**Required task**. Return only the lines between the line holding "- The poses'" and the line holding "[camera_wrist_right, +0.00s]", the two boundary lines included, exactly as they appear.

**Data extract**.
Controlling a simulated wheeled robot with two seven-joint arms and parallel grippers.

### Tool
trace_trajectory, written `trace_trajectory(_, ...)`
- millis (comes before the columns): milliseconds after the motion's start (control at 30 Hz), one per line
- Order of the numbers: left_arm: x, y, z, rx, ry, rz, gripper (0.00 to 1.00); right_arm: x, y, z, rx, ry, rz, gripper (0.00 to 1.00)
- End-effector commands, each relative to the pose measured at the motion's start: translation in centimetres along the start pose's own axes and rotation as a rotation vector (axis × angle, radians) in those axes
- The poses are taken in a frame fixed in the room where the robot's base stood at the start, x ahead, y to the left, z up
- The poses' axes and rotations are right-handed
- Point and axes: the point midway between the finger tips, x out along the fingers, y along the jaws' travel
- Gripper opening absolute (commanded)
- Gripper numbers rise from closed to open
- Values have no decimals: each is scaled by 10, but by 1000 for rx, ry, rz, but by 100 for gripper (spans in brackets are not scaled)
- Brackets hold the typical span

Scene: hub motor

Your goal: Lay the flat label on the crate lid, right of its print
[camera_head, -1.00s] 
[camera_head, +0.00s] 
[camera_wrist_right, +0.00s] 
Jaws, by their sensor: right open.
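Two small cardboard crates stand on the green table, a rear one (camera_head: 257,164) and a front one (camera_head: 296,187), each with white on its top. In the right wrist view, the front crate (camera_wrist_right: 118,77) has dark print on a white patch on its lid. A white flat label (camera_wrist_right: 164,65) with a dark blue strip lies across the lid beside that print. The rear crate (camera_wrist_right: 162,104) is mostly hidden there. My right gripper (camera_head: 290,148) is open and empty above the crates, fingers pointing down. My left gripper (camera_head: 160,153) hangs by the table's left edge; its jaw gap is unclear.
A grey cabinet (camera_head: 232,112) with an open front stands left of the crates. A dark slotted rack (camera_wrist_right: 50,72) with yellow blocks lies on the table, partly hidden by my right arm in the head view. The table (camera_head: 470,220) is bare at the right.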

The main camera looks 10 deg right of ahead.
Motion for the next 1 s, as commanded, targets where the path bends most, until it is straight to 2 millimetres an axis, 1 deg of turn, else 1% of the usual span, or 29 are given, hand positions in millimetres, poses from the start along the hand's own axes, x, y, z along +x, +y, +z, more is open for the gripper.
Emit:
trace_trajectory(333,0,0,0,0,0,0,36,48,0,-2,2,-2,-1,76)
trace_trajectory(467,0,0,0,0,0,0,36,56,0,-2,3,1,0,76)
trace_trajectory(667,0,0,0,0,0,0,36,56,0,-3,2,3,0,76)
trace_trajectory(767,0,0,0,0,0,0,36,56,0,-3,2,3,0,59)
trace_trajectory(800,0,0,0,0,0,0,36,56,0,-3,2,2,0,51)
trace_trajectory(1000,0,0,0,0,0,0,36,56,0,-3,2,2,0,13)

**Solution to this exercise**.
- The poses' axes and rotations are right-handed
- Point and axes: the point midway between the finger tips, x out along the fingers, y along the jaws' travel
- Gripper opening absolute (commanded)
- Gripper numbers rise from closed to open
- Values have no decimals: each is scaled by 10, but by 1000 for rx, ry, rz, but by 100 for gripper (spans in brackets are not scaled)
- Brackets hold the typical span

Scene: hub motor

Your goal: Lay the flat label on the crate lid, right of its print
[camera_head, -1.00s] 
[camera_head, +0.00s] 
[camera_wrist_right, +0.00s] 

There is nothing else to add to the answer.